Of the thirteen patents or applications above referred to, one relating to the mechanism of municipal fire alarm boxes was basic or dominant, the others were supplemental and were important only in that they were improvements thereof. About twenty additional applications or patents were also assigned by the plaintiff to Gamewell. They were developed by the plaintiff during the life of the contract, and were assigned according to its terms. They were also supplemental to the basic idea as above mentioned.
One additional fact should be mentioned although it is not particularly disputed. The dominant invention assigned by plaintiff to Gamewell was made and held by plaintiff more than six months prior to the assignment.
In approaching a decision here the Court has in mind that the decision of the Commissioner denying the refund is presumptively correct and that the burden is upon the plaintiff to establish error therein. Niles Bement Pond Company v. U.S. 281 U.S. 357 at page 361, 50 S.Ct. 251, 74 L.Ed. 901.
Plaintiff's burden requires that he establish, (a) that the taxable item represents proceeds from the sale of a patent or patents, (b) that such patent or patents had been held by him for more than six months and (c) that he did not hold such patent or patents "* * * `primarily for sale to customers in the ordinary course of his trade or business.'" Briggs v. Hofferbert, D.C., 85 F. Supp. 941, 942. Plaintiff has without doubt borne his burden as to (a) and (b) and there remains only to determine whether or not the negative requirement imposed by (c) has been established. Has the plaintiff established that he was not in the business of selling or offering for sale patents or inventions? This is another way of posing the single question here.
Judicial precedents afford no all inclusive rule by which a decision may be reached. Each case depends upon its own facts having in mind the peculiar nature of patent property, Crown Die Tool Co. v. Nye Tool Machine Works. 261 U.S. 24 at page 40, 43 S.Ct. 254, 67 L.Ed. 516, and the taxpayer's business activities. It is evident that the frequency of comparable sales, the number and variety of inventions, the number of customers, the nature and extent of the efforts or offers to sell this or similar property, the consideration received and details of the taxpayers employment and business ventures, are each important in determining the ultimate question.

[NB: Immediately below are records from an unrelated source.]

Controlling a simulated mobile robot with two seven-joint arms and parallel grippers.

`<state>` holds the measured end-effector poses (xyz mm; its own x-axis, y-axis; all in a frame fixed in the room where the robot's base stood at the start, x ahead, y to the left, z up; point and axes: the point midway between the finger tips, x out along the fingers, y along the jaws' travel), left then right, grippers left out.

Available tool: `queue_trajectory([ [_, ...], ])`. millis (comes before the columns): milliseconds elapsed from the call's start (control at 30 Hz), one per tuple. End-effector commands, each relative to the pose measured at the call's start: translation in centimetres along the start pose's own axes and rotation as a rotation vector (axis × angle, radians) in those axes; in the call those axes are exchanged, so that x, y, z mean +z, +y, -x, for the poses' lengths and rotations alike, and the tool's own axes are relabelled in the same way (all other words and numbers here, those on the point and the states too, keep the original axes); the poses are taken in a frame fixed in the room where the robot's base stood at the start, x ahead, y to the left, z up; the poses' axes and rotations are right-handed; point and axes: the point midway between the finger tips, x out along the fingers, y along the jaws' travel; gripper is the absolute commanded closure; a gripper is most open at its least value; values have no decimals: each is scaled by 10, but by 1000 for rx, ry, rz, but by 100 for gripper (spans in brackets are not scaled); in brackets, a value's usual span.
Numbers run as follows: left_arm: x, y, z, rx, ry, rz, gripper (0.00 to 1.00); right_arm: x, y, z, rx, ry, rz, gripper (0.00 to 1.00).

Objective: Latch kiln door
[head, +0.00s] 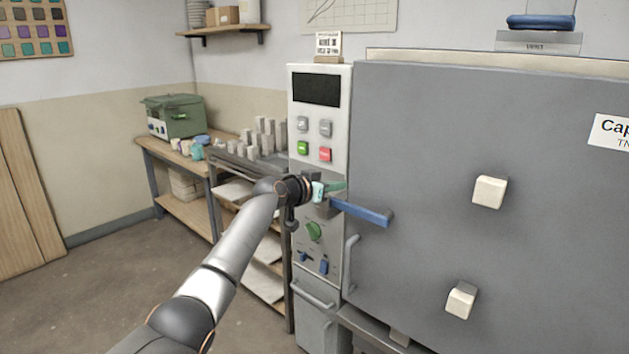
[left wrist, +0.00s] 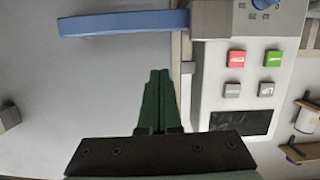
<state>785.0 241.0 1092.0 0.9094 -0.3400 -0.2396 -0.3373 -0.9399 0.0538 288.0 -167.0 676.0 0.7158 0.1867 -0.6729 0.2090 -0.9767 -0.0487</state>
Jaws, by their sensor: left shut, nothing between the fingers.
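The grey kiln door (head: 425,150) fills the right of the head view and looks closed against the kiln front. A blue latch handle (head: 362,212) lies across the door's left edge, nearly level, its free end over the door. It also shows at the top of the left wrist view (left wrist: 122,22). My left gripper (head: 335,187) is shut and empty at the seam between control panel and door, just above the handle in the head view. In the left wrist view its green fingers (left wrist: 158,95) are together, apart from the handle. My right gripper is not in view.
The control panel (head: 317,120) with buttons stands left of the door. Two pale blocks (head: 489,192) stick out from the door. A vertical grey bar handle (head: 350,263) is below the latch. A workbench (head: 180,152) and shelves stand at the left; open floor lies before them.

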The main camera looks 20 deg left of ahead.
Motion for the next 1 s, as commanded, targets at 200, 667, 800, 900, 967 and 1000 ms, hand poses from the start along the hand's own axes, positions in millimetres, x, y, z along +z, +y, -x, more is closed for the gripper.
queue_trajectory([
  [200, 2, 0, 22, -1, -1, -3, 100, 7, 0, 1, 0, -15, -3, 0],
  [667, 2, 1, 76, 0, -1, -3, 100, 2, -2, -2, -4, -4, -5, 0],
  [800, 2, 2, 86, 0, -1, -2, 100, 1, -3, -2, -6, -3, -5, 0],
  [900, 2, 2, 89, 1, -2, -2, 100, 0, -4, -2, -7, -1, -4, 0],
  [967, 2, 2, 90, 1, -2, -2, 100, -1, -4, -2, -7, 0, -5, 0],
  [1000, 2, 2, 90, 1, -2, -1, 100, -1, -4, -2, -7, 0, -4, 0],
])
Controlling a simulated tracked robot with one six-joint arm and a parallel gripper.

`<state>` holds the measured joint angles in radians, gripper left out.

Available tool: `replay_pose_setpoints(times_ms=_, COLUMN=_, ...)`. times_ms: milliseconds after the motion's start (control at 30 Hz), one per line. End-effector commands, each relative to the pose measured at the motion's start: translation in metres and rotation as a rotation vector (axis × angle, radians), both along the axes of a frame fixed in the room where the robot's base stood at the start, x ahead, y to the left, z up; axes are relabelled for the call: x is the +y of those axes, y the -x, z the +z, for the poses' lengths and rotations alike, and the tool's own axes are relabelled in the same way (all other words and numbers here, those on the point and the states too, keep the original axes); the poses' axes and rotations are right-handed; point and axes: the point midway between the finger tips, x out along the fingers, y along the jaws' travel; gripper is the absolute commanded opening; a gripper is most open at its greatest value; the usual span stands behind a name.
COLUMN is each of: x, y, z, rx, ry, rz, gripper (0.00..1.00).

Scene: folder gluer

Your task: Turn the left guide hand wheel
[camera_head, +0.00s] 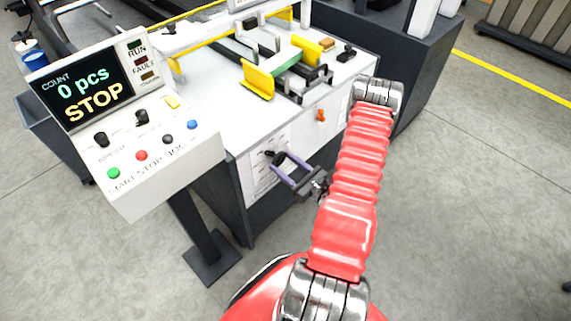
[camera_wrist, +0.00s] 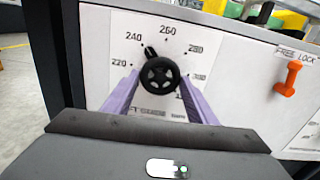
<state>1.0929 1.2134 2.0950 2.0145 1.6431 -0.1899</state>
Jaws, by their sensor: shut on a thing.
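The left guide hand wheel (camera_wrist: 160,74) is a small black spoked wheel on a white dial plate (camera_wrist: 205,38) in the wrist view. Its black knob points to the upper left, between the 220 and 260 marks. My gripper (camera_wrist: 161,82) has one purple finger on each side of the wheel and is shut on it. In the head view the wheel (camera_head: 270,154) is a small dark shape on the machine's front panel, with my gripper (camera_head: 279,164) at it. The fingers partly cover the lower dial and its label.
An orange lever (camera_wrist: 290,78) marked FREE LOCK stands right of the dial; it also shows in the head view (camera_head: 320,115). A control panel (camera_head: 170,180) reading STOP and 0 pcs stands to the left on a dark post (camera_head: 195,225). Open floor (camera_head: 480,200) lies to the right.

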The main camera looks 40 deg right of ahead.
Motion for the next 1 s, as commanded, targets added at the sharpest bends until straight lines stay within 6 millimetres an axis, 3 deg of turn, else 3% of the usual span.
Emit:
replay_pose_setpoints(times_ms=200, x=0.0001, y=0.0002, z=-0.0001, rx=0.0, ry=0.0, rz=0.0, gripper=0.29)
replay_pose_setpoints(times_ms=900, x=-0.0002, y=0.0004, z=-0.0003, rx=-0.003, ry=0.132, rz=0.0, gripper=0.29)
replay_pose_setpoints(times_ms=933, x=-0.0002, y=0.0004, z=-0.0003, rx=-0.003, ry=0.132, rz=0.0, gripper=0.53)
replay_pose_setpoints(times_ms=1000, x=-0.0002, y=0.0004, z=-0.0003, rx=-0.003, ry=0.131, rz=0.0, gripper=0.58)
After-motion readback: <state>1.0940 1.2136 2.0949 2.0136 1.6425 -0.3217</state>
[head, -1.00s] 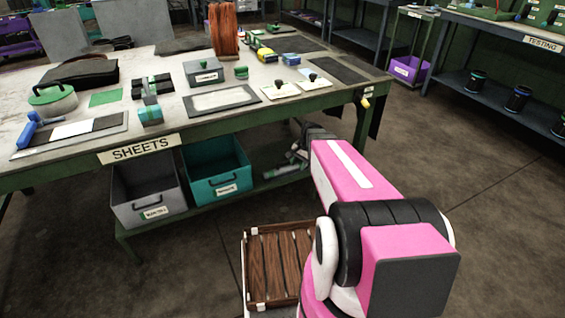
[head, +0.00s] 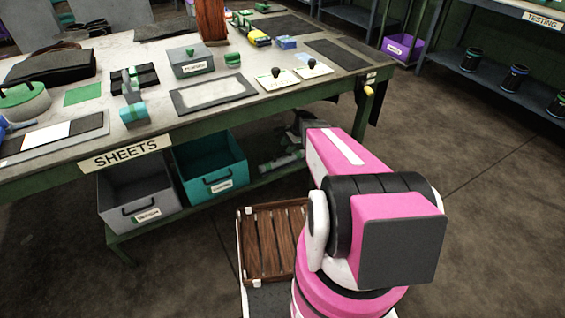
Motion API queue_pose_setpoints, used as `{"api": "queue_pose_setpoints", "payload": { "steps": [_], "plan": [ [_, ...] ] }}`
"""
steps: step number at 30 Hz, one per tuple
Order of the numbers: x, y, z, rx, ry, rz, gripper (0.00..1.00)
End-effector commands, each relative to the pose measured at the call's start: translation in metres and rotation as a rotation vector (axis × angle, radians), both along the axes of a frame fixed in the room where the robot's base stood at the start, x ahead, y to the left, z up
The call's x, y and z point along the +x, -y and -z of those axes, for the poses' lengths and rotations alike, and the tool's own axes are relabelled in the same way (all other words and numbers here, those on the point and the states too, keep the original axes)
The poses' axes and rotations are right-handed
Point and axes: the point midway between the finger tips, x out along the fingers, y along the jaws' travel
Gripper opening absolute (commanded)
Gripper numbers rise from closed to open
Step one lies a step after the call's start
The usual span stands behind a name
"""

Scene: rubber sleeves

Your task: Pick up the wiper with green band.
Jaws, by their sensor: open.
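My gripper (head: 299,127) is a small dark shape beyond my pink arm, at the front edge of the table and largely hidden by the arm. It is open, with nothing seen in it. Pale rolls with green bands (head: 281,162) lie on the lower shelf, just below and left of it. Two white plates with black knobs, a left one (head: 285,84) and a right one (head: 322,71), lie on the tabletop beyond it. I cannot tell for sure which of these is the wiper with green band.
A grey bin (head: 145,190) and a teal bin (head: 215,165) stand below. A wooden slatted tray (head: 268,243) is beside my arm. Floor at right is clear.

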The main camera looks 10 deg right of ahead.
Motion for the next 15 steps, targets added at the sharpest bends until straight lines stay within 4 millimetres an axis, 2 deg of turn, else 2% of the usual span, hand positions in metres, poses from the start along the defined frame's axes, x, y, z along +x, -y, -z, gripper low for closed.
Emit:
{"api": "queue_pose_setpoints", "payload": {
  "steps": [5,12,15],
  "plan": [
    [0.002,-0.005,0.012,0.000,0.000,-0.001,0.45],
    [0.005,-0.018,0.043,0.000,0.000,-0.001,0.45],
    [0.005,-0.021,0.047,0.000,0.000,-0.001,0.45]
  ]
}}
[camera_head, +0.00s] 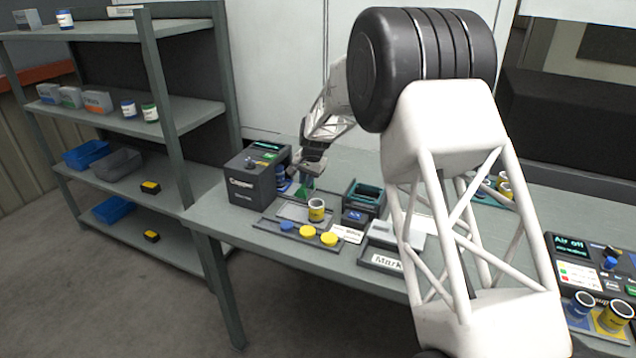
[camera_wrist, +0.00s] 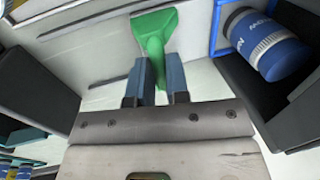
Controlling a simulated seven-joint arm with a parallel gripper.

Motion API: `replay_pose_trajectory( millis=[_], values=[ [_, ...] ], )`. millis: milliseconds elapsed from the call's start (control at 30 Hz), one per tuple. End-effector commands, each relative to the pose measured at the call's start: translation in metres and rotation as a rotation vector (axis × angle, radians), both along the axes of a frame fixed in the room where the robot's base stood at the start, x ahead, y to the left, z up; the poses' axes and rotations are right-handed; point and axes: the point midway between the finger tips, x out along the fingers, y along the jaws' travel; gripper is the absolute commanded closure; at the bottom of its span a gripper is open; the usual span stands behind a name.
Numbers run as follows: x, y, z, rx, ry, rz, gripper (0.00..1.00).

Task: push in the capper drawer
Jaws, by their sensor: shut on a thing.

From the beginning of plaintiff's working life until the bankruptcy in 1910, he was engaged in a losing effort to establish a business which would provide a living for himself and some measure of return to his father. His inventive skill was so dedicated and any patents or inventions were used to bolster that effort. No sales were made of patents; none were offered for sale. From 1910 to 1915 he was employed by a third party as manager of the successor business and again all inventions made were for use in the business as far as plaintiff was concerned. He received his salary and turned over without consideration his work product. Again there were no sales or offers to sell. From 1915 to 1925 he was a free lance consulting engineer attempting to solve the technical problems of his clients. During that period, he voluntarily gave one patent to the Aero Company, no separate consideration was received therefor. It was during this period that the basic patent which was sold to Gamewell and is the source of the disputed income, was developed, together with the improvement relating thereto. The inventions made after 1925 are not important here since they were already sold under the terms of the Gamewell contract. The testimony adds up to the conclusion that prior to the sale in question, the plaintiff was a manager of a family business, a salaried employee and a consulting engineer whose inventions were for the benefit of his then employer and were incidental to the service he was rendering. Pike v. U.S. D.C., 101 F. Supp. 100-102.
That a man may be engaged in several business ventures at the same time is obvious, but it is equally obvious that the word "business" as used in the statute contemplates some measure of continuity of effort to promote the interests of the business asserted to exist. Whether we use "common understanding and experience" Helvering v. Horst, 311 U.S. 112 at page 118, 61 S.Ct. 144, at page 147, 85 L.Ed. 75, or the "common sense interpretation" referred to in Rhodes v. Commissioner of Internal Revenue, 6 Cir., 100 F.2d 966 at page 969, the evidence here shows that this plaintiff was not in the business of selling inventions.
Many administrative and tax court decisions are cited by the plaintiff which are urged as precedents here. Many of them are cited or discussed in Pike v. U.S. supra; Kronner v. U.S. Ct.Cl., 110 F. Supp. 730; Evans v. Kavanagh, D.C., 86 F. Supp. 535 and Briggs v. Hofferbert, supra, and no further reference to them is necessary. The one case urged by the defendant as a precedent, Avery v. Commissioner, 47 B.T.A. 538, is distinguishable on the facts. It is sufficient to say that the weight of authority and the trend of decisions is to require that a single non-recurrent sale of a patent does not establish a trade or business under the provisions of the statute which controls the present litigation. Compare Section 1235, Revenue Code of 1954, 26 U.S.C.A.
From the facts found as above it is concluded that this Court has jurisdiction herein and that the plaintiff is entitled to judgment as demanded in the complaints, same to be agreed upon and entered by the parties; otherwise to be settled on five days notice.